Anguttara Nikaya ini adalah bagian dari khotbah Sang Buddha, disitu disebutkan apa saja yang harus kita  lakukan sebagai seorang umat Buddha untuk mengembangkan batin supaya menjadi orang yang lebih baik.

Hal yang pertama adalah disebut kerelaan, tetapi bukan kerelaan yang untuk orang lain. Saudara-saudara, kadang kadang kita bisa berpikir bahwa kerelaan itu biasanya cocok untuk orang lain.

Satu contoh begini, misalnya kita pergi ke mall atau ke supermarket kemudian kita kehilangan dompet, dompet mungkin ketinggalan di mall  atau di supermarket tersebut atau di  kamar kecilnya atau diserobot orang dan sebagainya.

Nah, kalau ada yang mengeluh kepada kita, “Aduh, dompetku hilang, dompetku kemana nih?”

Kita dengan gampang menyarankan kepada dia, “Ya sudahlah relakan saja, uang masih bisa dicari, dompet masih bisa di beli, KTP masih bisa diurus, credit card masih bisa diblokir, yang penting kamu masih bisa selamat”.

Gampang kita ngomong begitu.

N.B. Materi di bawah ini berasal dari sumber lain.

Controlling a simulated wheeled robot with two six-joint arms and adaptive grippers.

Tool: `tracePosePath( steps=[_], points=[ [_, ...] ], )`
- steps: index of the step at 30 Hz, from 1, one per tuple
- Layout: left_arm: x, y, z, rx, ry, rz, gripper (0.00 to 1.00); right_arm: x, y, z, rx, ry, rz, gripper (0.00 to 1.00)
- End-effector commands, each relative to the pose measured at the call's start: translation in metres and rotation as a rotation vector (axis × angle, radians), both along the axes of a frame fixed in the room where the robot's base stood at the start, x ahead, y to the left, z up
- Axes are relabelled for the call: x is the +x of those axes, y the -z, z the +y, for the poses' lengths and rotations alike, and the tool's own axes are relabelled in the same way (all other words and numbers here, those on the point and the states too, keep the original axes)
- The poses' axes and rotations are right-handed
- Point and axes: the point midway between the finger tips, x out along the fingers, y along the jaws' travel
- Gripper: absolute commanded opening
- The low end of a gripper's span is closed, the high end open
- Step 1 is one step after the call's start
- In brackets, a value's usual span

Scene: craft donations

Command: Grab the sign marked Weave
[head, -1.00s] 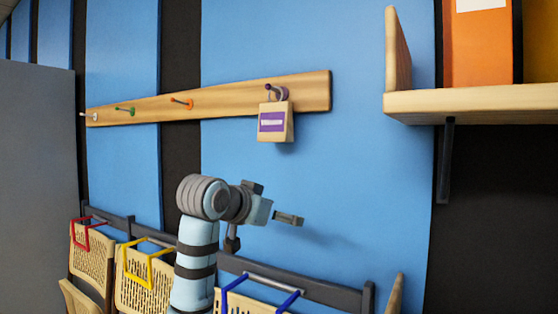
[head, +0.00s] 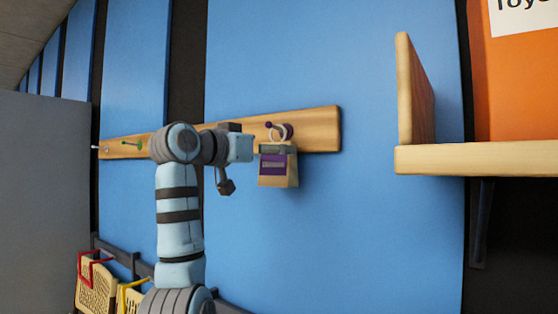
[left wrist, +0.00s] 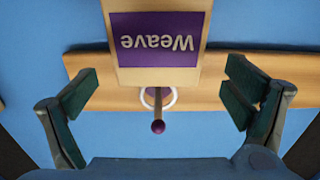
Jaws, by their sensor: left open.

Tapi waktu kita kehilangan dompet itu sendiri, dompet kita ketinggalan sendiri, dompet kita kehilangan, uangnya juga, apakah kalau orang  menyarankan, “Ya sudahlah kamu relakan saja, kan dulu kamu pernah menasehati aku begitu”.

Apa jawaban kita? “Ya, karena dompetmu jelek, uangnya sedikit, ini dompetku bagus, uangnya banyak, tidak semudah itu aku merelakan“. Iya kan?

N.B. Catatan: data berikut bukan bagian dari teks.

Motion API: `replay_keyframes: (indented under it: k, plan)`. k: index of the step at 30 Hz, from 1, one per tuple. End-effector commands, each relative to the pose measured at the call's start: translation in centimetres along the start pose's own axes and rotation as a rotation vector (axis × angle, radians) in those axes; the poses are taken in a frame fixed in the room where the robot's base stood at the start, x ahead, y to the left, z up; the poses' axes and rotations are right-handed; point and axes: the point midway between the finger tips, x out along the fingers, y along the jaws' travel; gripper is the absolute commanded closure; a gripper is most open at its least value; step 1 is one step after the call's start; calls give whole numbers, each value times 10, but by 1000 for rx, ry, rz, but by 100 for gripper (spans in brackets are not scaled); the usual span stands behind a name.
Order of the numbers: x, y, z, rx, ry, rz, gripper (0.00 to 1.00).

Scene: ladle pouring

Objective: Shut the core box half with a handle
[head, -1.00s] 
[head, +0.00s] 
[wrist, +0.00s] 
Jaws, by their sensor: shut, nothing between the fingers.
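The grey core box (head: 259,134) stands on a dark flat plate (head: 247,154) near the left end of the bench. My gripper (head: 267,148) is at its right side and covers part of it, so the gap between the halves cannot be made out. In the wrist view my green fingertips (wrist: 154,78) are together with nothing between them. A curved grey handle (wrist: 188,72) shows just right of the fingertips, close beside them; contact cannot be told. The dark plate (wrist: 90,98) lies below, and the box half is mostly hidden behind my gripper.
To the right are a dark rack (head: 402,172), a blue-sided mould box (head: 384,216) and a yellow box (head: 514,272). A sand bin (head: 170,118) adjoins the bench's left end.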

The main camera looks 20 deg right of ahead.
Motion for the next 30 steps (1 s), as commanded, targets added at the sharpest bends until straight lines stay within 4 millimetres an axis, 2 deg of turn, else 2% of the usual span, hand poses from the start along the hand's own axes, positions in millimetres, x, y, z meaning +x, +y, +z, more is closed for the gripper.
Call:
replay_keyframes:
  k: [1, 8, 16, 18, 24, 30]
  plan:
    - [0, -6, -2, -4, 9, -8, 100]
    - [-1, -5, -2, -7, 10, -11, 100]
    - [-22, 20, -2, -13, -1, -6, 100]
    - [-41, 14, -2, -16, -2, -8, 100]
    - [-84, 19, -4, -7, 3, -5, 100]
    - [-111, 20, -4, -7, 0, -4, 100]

Lalu ada juga teman kita, keluarga kita yang mungkin ditinggal pasangan hidupnya, kita dengan gampangnya menasehati dia, “Sudahlah relakan dia, kebetulan pasangan hidupmu sudah berangkat, kamu sekarang kan bebas, dulu kamu selalu bersama suami, kemana pergi kamu selalu diawasi,  kemana pergi kamui di deteksi di teleponi terus, sekarang kalau dia sudah meninggal kamu sudah tenang, nyaman, tidak terganggu”.

Kita dengan gampang menasehati orang lain seperti itu, tapi ketika hal itu terjadi pada diri kita, kita ditinggal orang yang kita sayangi bukan hanya pasangan hidup, mungkin orang tua kita sendiri misalnya, wah, kalau ada yang menasehati, “Sudahlah tenang, relakan saja, kankamu dulu pernah menasehati aku begitu”. Apa jawab kita? “Ya, itu kan karena pasangan hidupmu lebih jelek, kamu dapatnya gampang dan memang sudah sakit sakitan, dan sudah tua. Apa yang aku miliki masih bagus nyarinya susah”.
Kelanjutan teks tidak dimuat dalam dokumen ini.